Что касается еврейской темы, то она неизменно и заостренно присутствует в тогдашних стихах Полонской. Вот Елизавета Григорьевна любуется своим малышом; кто скажет, что эти стихи написаны в грозном Петрограде 1919 года:
Таких больших иссиня-черных глаз,
Таких ресниц — стрельчатых и тяжелых,
Не может появиться среди вас,
В холодных и убогих ваших селах.
Нет, только там, где блеск, и зной, и синь,
Под жгучим небом Палестины
В дыханьи четырех больших пустынь,
Бог Саваоф мог дать такого сына.
Между тем именно в первые послеоктябрьские годы Полонская осознает свое еврейство неотрывным от любви к России и в стихах 1922 года, обращаясь к стране, без обиняков формулирует остроту очевидной для нее коллизии:
Разве я не взяла добровольно
Слов твоих тяготеющий груз?
Как бы ни было трудно и больно,
Только с жизнью от них отрекусь!
Что ж, убей, но враждебное тело,
Средь твоей закопают земли,
Чтоб зеленой травою — допела
Я неспетые песни мои.
Еврейская тема, лишившись в 1930-е годы внутреннего напряжения, продержалась в стихах Полонской до 1940-го («Правдивая история доктора Фейгина»), пока, с началом политики неприкрытого госантисемитизма, не стала запретной. Грозное антихристианство Полонской 1920-х, о котором Шагинян написала, что оно «страшнее и убийственней всяких ярмарочных бахвальств „комсомольского Рождества“», способно было бы шокировать бывших атеистов от КПСС, декларирующих ныне новую веру (капитал, освященный православием), но им, слава Богу, не придет в голову заглянуть в эти стихи.

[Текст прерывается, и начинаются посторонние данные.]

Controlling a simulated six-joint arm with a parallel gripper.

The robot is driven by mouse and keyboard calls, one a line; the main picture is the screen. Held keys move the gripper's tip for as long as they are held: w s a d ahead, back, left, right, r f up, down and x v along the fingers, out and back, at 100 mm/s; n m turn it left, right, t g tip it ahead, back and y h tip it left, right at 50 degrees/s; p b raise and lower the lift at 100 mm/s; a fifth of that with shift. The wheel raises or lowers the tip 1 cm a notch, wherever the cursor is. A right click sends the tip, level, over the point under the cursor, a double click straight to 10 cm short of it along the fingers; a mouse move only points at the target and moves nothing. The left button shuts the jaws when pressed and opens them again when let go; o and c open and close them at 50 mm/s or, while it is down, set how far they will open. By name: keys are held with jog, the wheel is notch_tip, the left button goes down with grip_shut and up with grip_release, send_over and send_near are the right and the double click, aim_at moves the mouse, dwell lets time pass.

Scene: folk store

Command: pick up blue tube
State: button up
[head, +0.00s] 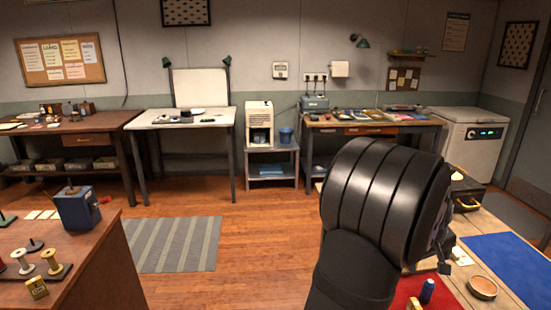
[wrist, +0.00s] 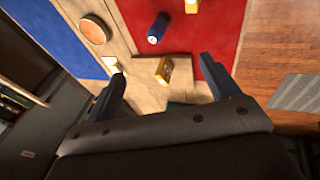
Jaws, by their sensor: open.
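The blue tube (head: 428,291) is a small dark-blue cylinder on the red mat (head: 402,287), low in the head view, and looks upright there. In the wrist view the tube (wrist: 159,26) is at the top centre, by the edge of the red mat (wrist: 215,25). My gripper (wrist: 163,70) is open, its two dark fingers spread wide. The tube is beyond the fingertips and apart from them. In the head view my black wrist covers most of the gripper.
Another yellow item (head: 413,303) is beside the tube. A round wooden dish (head: 482,287) and a blue mat (head: 510,262) lie right of it. A black case (head: 467,190) stands behind.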

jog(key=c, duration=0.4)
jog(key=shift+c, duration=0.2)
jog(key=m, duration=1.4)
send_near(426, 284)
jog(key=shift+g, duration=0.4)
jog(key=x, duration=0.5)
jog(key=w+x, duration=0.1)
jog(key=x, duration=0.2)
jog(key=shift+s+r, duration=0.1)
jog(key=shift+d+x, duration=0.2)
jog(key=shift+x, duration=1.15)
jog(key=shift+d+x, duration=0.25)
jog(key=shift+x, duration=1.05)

С 1922 года Полонская работала разъездным корреспондентом «Петроградской правды»; ее очерки повествовали о Севере, Урале, Донбассе; писала она и для журналов и радио. Это упоминает Шварц в шуточных «Стихах о Серапионовых братьях» в «Чукоккале»:
Любит радио,
Пишет в «Ленинграде» о
Разных предметах
Полонская Елизавета.
Корней Чуковский уговорил ее заняться детской поэзией, и Полонская написала несколько милых книжек для малышей; они многократно переиздавались, и Елизавета Григорьевна сообщала Лунцу в 1924 году: «Ребята наши серапионовские все вышли в большой свет, за исключением Ильи <Груздева> и Веньки <Каверина>. А я стала знаменитой детской писательницей — образец Вам посылаю»[32]. Однако вскоре детскую поэзию она оставила.